Este relato data del 25-2-2010. Como el anterior (UNA TARDE EN EL PARQUE) es completamente real y estaba dedicado a una persona que hoy ya no está a mi lado, pero que no por ello le resta valor como testimonio de que DE LA AGORAFOBIA SE PUEDE SALIR.
Esta mañana me he levantado con el sabor agridulce de saber que en mi lucha contra la agorafobia quedaba aún mucho espacio por recorrer, para alcanzar la victoria final.
Ayer, en un momento dado de la tarde, tuve un ataque de pánico de magnitud considerable, a causa del cual incluso tuve que pedir ayuda a mi marido para que fuera a rescatarme, ya que no me sentía con fuerzas para volver a casa sola.
Bien mirado, la cosa no fue tan terrible ya que, al menos, había logrado resistir en un entorno incomodo para mi equilibrio mental, aproximadamente durante una hora.
Sin embargo los éxitos de las anteriores ocasiones quizás habían alimentado mi sueño de poder sentirme libre de nuevo, en demasiado poco tiempo.
Por eso, esta mañana, no me sentía del todo bien. Creo que estaba enfadada conmigo y con el mundo.
Pero no estoy dispuesta a que un problema, que creo solucionable, acabe con mi estabilidad emocional para siempre y mucho peor aún, que termine con la paciencia de mi familia y amigos y, por lo tanto, al mediodía he tomado una decisión ineludible: ¡tenía que volver a salir sola!
Y esa decisión no podía esperar, era de urgente cumplimiento. Tenía que salir sola, pero no por la tarde, ni al día siguiente, ni al otro, para ver si con el paso de las horas se me quitaba la angustia de ayer.
¡No! Tenía que salir SOLA, pero ¡INMEDIATAMENTE! Total ¿Qué problema había? Era de día, no tenía prisa y…. estaba empezando a llover…
Y como da la casualidad de que a mí la lluvia me gusta… pues… he cogido mi bolso, mis llaves y mi paraguas y le he comunicado a mi querido esposo mi irrevocable decisión, con la correspondiente sorpresa por su parte, dado que pensaba que íbamos a salir juntos.

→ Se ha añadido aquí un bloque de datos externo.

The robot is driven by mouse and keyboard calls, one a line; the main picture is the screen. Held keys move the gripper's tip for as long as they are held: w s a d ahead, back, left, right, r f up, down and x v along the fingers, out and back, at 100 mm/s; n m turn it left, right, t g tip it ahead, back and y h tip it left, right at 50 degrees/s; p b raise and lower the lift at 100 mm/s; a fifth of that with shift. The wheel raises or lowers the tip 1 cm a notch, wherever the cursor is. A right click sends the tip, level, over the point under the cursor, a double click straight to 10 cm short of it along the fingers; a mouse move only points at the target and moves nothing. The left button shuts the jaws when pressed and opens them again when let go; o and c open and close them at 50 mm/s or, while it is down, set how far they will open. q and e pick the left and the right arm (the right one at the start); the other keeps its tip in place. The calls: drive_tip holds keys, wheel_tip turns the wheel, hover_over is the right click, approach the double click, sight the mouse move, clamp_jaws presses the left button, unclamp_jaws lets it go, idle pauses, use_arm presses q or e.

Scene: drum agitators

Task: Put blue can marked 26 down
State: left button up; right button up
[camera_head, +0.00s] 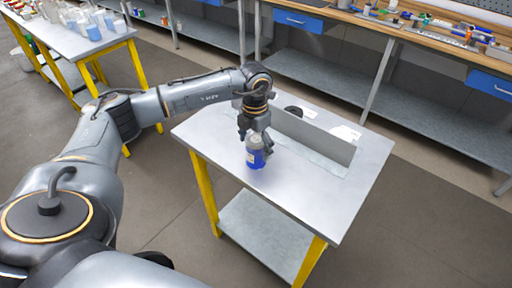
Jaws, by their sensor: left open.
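The blue can (255,158) stands upright on the metal top of the small table (334,212) with yellow legs. It has a pale label and a greyish upper part; the marking is too small to read. My left gripper (255,138) is directly above the can, pointing down, with its open fingers around or beside the can's upper part. I cannot tell whether the fingers touch it. My right gripper is not in view.
An upright grey plate (318,137) stands on the table behind the can, with a dark round object (293,111) beyond it. The tabletop's front right is clear. Another table (62,40) with containers is at upper left; a cluttered workbench (400,27) runs along the back.

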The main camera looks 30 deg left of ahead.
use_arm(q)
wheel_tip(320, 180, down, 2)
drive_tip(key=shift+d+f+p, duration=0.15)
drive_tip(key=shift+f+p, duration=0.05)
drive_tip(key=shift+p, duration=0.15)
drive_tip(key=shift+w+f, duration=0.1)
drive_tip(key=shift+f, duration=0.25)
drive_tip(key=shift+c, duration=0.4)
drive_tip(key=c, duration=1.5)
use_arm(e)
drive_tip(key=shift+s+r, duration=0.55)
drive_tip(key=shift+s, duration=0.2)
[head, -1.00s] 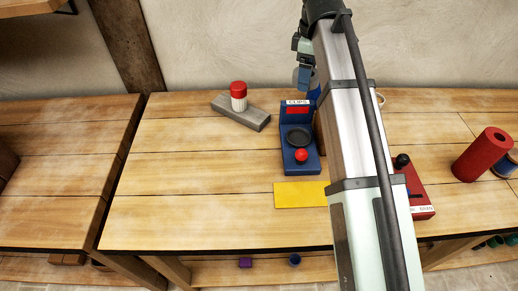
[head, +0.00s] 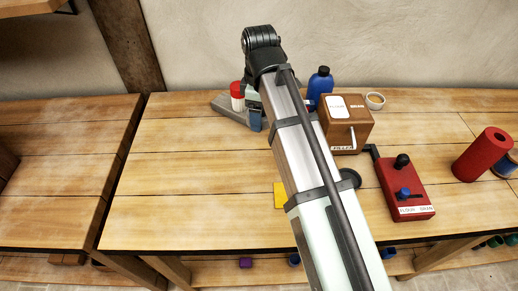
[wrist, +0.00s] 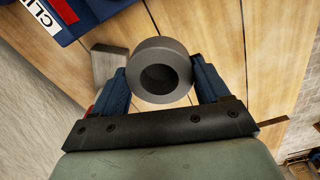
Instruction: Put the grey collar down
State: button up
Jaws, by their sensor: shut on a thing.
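The grey collar (wrist: 178,58), a thick ring with a round hole, is between the two blue fingers of my gripper (wrist: 160,82) in the wrist view. The fingers are shut on its sides, and its open end faces the camera. In the head view my gripper (head: 255,118) is over the back left of the bench, beside the grey block (head: 222,104). The collar is hidden behind my arm there. I cannot tell how high it is above the bench.
A red-capped white jar (head: 237,97) stands at the grey block, close to my gripper. A blue bottle (head: 320,84), wooden box (head: 347,122), small bowl (head: 375,100), red lever box (head: 405,188) and red cylinder (head: 484,153) are to the right. The bench's left front is clear.

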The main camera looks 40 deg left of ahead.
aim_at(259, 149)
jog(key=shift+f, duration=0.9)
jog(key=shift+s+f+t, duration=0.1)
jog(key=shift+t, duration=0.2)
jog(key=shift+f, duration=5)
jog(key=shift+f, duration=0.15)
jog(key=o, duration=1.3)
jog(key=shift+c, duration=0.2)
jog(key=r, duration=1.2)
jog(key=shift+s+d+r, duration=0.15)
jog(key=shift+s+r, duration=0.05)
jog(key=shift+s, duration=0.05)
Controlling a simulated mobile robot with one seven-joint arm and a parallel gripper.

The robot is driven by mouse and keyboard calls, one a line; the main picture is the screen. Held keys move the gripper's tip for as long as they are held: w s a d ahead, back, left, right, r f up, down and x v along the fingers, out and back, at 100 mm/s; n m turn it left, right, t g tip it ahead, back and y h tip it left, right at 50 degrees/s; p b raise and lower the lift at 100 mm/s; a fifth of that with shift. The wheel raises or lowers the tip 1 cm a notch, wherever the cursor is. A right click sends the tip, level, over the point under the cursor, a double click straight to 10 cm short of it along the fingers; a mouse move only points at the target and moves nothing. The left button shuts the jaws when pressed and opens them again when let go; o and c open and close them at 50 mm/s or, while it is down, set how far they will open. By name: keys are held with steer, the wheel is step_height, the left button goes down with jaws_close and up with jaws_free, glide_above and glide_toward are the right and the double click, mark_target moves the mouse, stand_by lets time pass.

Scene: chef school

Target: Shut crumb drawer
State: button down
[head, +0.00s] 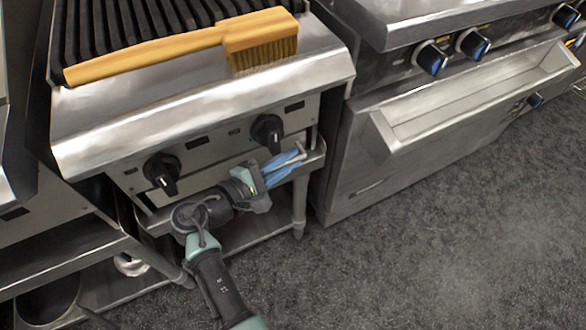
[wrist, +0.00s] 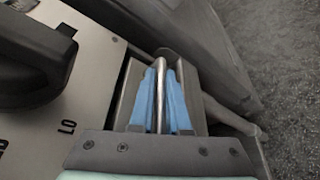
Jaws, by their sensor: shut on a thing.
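The crumb drawer (head: 316,158) is a metal tray under the knob panel of the grill. Its right end sticks out a little beyond the panel, and my arm hides much of its front. My gripper (head: 285,168) is at the drawer's right part, with its blue fingers angled up and to the right. In the wrist view my gripper (wrist: 161,95) has one blue finger on each side of a thin metal edge, which appears to be the drawer's front lip (wrist: 160,90). The fingers are shut on that edge.
Two black knobs (head: 267,132) sit just above the drawer. A yellow-handled brush (head: 180,45) lies across the grill top. A metal leg (head: 300,205) stands below the drawer's right end. A neighbouring oven (head: 350,170) is to the right. The dark floor (head: 430,240) in front is clear.

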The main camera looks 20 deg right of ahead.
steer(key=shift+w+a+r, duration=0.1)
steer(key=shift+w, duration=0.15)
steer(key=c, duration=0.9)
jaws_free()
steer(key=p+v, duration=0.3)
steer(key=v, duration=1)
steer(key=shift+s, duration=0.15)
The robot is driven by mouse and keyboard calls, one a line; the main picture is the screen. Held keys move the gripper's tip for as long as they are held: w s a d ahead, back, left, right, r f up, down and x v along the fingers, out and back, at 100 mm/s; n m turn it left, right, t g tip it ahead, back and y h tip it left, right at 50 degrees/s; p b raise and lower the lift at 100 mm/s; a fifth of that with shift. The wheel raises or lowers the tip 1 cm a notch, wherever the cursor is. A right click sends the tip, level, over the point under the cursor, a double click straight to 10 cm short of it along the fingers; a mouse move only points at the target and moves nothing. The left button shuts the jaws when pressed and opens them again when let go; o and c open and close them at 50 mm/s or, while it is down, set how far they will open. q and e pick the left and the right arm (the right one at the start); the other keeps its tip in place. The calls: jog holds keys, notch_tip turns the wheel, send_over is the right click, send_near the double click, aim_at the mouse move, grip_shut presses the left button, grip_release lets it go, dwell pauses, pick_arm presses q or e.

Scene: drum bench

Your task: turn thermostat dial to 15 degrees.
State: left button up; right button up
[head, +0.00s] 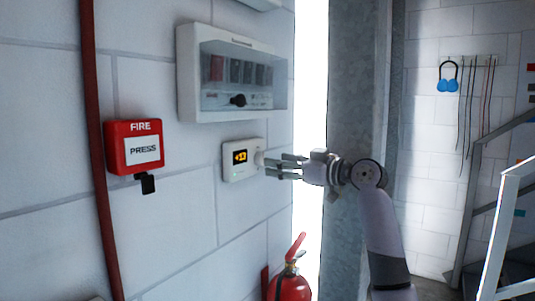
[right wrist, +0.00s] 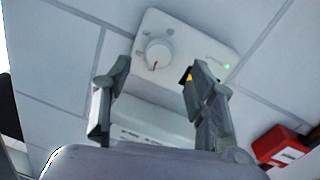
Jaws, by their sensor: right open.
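The thermostat (head: 230,172) is a white box on the white block wall, with a black display showing yellow figures too small to read surely. Its round white dial (head: 259,158) is on its right part. In the right wrist view the dial (right wrist: 158,53) shows a red pointer mark, and a green light glows on the thermostat (right wrist: 185,28). My right gripper (head: 276,164) is open beside the dial, fingers pointing at it. In the right wrist view the dial appears between and just beyond the fingertips; contact cannot be told. My left gripper is out of view.
A grey-white box with a clear cover (head: 232,75) is mounted above the thermostat. A red fire call point (head: 134,146) is to the left, beside a red pipe (head: 97,150). A fire extinguisher (head: 289,287) is below. A metal column (head: 352,90) stands right.

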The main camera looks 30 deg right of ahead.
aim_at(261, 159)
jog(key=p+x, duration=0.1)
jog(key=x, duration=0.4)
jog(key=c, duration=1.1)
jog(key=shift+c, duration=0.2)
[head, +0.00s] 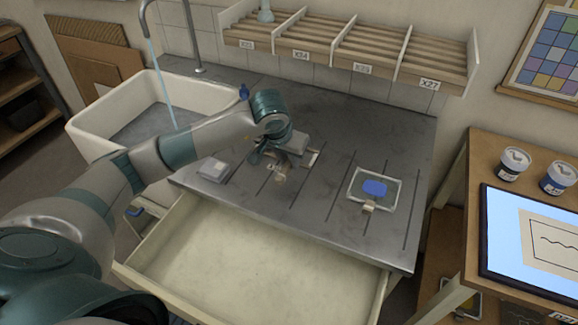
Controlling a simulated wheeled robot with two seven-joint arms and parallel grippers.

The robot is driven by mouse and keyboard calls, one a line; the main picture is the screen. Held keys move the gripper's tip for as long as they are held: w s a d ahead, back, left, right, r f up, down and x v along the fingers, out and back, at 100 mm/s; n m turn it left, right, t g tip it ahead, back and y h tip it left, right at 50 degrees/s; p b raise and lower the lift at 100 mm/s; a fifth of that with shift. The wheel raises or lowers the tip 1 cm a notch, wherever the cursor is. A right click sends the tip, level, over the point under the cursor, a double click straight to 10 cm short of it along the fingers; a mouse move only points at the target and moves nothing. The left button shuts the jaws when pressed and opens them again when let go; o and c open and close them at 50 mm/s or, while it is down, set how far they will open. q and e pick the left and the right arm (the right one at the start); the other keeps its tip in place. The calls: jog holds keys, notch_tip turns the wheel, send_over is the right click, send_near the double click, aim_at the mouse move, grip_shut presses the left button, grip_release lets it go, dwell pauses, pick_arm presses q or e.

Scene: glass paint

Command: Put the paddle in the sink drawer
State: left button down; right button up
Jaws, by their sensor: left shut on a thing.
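My left gripper (278,160) is low over the middle of the grey worktop, shut on a small tan piece (281,176) that looks like the paddle's wooden part. The hand hides most of it, and I cannot tell whether it touches the worktop. The sink drawer (250,262) is pulled open under the worktop's front edge. Its pale bottom is bare in the part that shows. My right gripper is not in view.
A white sink (88,122) with running water stands at the left. On the worktop (345,118) lie a small grey block (213,169) and a clear tray with a blue patch (375,188). A wooden rack (375,50) hangs behind. Two jars (513,163) stand at right.

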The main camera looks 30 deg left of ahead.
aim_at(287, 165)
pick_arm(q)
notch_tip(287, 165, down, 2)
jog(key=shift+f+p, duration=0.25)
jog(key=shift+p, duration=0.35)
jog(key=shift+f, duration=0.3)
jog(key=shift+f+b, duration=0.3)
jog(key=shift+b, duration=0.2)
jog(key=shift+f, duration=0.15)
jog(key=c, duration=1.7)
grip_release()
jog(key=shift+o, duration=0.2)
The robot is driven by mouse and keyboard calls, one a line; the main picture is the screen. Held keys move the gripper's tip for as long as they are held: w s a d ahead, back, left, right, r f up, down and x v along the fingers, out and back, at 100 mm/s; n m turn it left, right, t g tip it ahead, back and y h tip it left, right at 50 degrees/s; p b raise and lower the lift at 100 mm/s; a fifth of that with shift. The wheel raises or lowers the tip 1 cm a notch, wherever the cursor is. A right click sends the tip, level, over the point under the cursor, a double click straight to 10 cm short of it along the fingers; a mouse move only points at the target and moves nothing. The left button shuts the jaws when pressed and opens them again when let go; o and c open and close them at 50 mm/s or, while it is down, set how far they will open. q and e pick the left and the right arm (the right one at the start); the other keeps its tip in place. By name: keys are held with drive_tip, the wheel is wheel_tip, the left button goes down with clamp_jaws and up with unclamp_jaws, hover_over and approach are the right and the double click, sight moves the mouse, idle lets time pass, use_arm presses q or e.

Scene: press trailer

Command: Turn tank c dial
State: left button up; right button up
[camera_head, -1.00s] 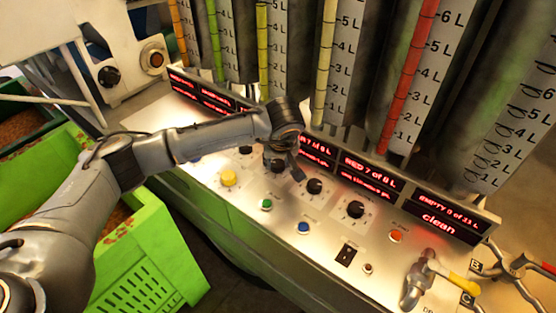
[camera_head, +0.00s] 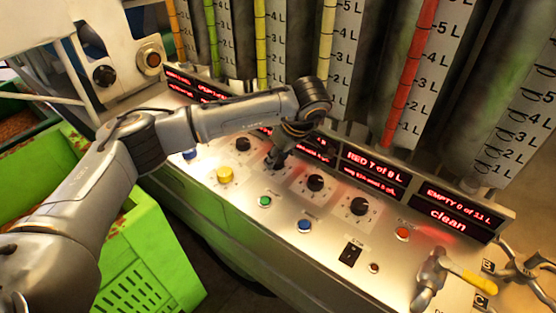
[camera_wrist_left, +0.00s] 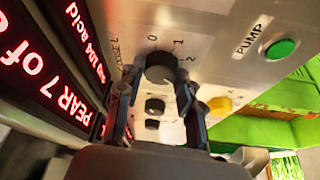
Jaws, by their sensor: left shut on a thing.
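My left gripper (camera_head: 274,161) reaches down to the sloped metal panel in the head view. In the left wrist view its two fingers (camera_wrist_left: 158,84) stand on either side of a black round dial (camera_wrist_left: 160,66) and are shut on it. The dial has a scale marked 0, 1, 2 and sits beside a red-lit display reading "PEAR 7 of" (camera_wrist_left: 55,75). In the head view the gripper mostly hides this dial. I cannot read a tank letter on it.
More black dials (camera_head: 315,183) (camera_head: 358,206) sit in the same row. Coloured buttons, including yellow (camera_head: 225,174), green (camera_head: 264,201) and blue (camera_head: 304,226), lie in front. Displays and graduated tubes stand behind.

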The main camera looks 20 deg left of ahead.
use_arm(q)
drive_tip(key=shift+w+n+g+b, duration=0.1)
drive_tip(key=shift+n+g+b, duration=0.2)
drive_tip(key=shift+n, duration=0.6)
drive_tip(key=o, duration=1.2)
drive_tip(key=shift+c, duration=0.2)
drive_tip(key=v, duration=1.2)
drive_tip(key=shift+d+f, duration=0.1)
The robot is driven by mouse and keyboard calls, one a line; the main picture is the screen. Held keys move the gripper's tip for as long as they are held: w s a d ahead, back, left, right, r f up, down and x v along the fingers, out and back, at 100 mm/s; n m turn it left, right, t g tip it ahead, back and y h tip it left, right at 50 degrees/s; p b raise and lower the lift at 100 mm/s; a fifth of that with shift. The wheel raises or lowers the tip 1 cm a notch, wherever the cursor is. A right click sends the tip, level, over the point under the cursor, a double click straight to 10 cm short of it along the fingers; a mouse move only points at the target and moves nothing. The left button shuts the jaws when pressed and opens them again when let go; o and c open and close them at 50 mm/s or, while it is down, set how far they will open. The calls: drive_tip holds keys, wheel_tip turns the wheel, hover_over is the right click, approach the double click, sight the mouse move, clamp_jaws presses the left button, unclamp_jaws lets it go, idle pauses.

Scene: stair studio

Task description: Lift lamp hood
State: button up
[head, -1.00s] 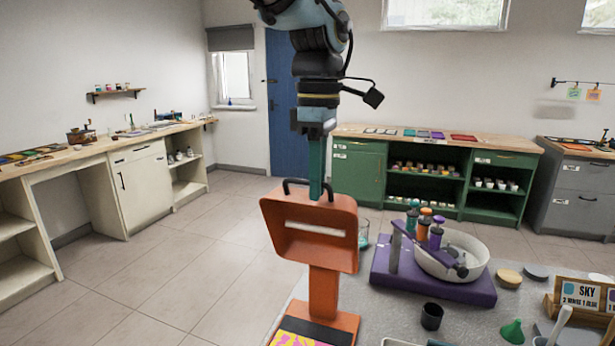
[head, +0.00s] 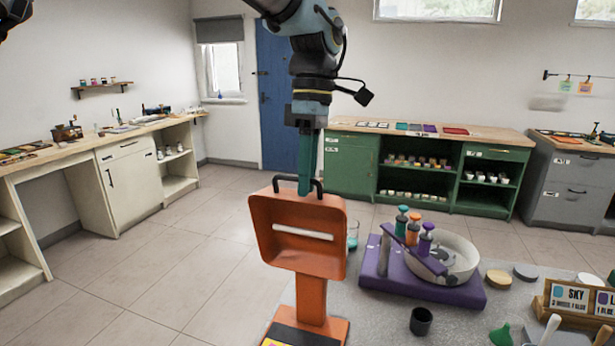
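The lamp is orange, with a box-shaped hood (head: 260,235) on an upright orange post (head: 311,300). The hood's open side faces me and shows a pale light strip inside. A black arched handle (head: 275,184) stands on top of the hood. My gripper (head: 305,190) points straight down from above, its teal fingers overlapping the handle's middle at the hood's top edge. I see the fingers edge-on, so their gap is hidden. I cannot tell whether they touch the handle.
Right of the lamp, a purple stand (head: 450,294) holds a white bowl (head: 458,254) and several coloured pump bottles. Open floor lies to the left.

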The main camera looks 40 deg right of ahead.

Por lo tanto y tras tomar una infusión de manzanilla, para tratar de arreglarme el malestar que sentía en la boca del estómago ante la posibilidad de salir, he agarrado mis bártulos y me he lanzado a la calle con todas sus consecuencias.
El parque, un entorno bastante conocido para mí, me ha parecido la alternativa ideal para el paseo de esta mañana de Febrero.
El parque de mi barrio se puede recorrer bordeándolo a través de varios kilómetros transitables y está acondicionado tanto para peatones, -muchos de los cuales practican footing-, como para dar largos paseos en bicicleta. Así que he comenzado a andar a lo largo del asfaltado camino rojo, mientras mi cabeza comenzaba, como siempre me ocurre en estos últimos dos meses, a inventar historias; esas historias que a veces vuelan con el viento y otras que en ocasiones logro transformar en relatos, que luego, vía email, le envío a mi querida y sufrida amiga.
Cuando salí de casa comenzaba a llover, pero, antes de llegar al parque la lluvia arreciaba con fuerza.
No obstante yo caminaba y caminaba y dejaba que la lluvia me fuese mojando la cara y el pelo; de alguna forma sentía que aquella humedad fría me ayudaba a encontrarme mucho mejor conmigo misma.
Llevaba unos diez minutos mojándome y admirando el paisaje al mismo tiempo. Desde la zona superior, he contemplado el lago, el mismo que fotografié el día que nevaba. Ese día estaba precioso y en su cristal de hielo se reflejaban las luces de las farolas al anochecer.
Hoy sus aguas aparecían turbias y borboteaban al contacto de las gruesas gotas de lluvia que estaban cayendo; sin embargo su imagen actual seguía pareciéndome bellísima.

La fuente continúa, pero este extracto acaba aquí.